I expected long talks with him about growing up and watching his mind develop. Instead, my sweet boy that I always had such a very open and loving relationship with has become a sulky shadow lurking around the house, He’s always just out of the reach of my curiosity and pushes aside the wisdom it has taken me a lifetime to accumulate. I imagined us bonding as he seeks my advice on how to win his first crush. Instead, I get a deaf, mute, blind kid whose mouth only opens to eat or argue and whose interests lie in sleeping and beard growth. He doesn’t even shave. Where did I go wrong?
How can I get him to talk to me?
/s/Mother

Dear Mother,
Welcome to the teen age boy. He’s a new member of your family, a stranger you will need time to come to know. He’s not doing anything wrong; he’s just moved into a place that you can’t follow. At least not if he senses it.
He’ll not easily open up, he is trying to become his own man, and that means working it out for himself. But if he does mention a problem he is having, are you willing to hold your tongue and not launch into a lecture about how it was done when you were young?
Can you listen without trying to pull every last detail from him? Sometimes he just needs someone to listen, and if he feels a speech coming on, he will insert his ear buds, pull his cap over his face and disappear into the nearest chair, not to be seen again until the growling of his stomach brings him out of his state of semi-hibernation.
Learn to be a sounding board. Be a good listener when he does want to talk, and he’ll begin to talk more often.

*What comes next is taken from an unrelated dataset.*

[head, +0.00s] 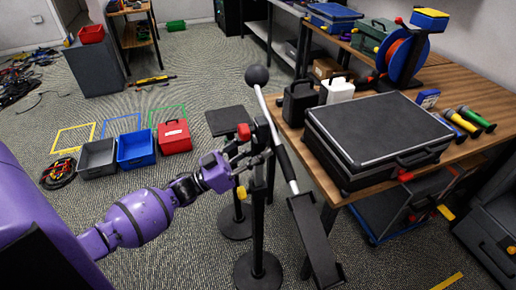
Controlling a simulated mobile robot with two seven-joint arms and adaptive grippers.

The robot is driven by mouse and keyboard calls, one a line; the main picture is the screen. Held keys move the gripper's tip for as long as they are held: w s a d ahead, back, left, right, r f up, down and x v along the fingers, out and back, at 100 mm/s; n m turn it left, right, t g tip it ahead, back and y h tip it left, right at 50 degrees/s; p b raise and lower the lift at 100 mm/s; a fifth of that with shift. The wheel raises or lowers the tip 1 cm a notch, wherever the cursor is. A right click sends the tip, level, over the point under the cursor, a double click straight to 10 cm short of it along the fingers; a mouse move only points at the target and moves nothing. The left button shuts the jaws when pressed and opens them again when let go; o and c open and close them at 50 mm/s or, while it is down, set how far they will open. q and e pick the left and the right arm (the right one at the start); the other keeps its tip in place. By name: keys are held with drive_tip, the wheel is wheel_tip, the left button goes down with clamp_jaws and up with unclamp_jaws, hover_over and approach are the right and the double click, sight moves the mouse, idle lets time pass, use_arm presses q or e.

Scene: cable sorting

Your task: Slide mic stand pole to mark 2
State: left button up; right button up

If he wants advice, he’ll probably ask.
Remember, it’s okay if he does things differently than you think he should. He’s finding what works for him and the best way for him to figure that out is to try some things and adjust his actions accordingly. Unless you see seriously troubling behavior like drugs or bullying or deep depression just be there when he does want your advice. As long as he knows he has you to turn to, he’ll do fine.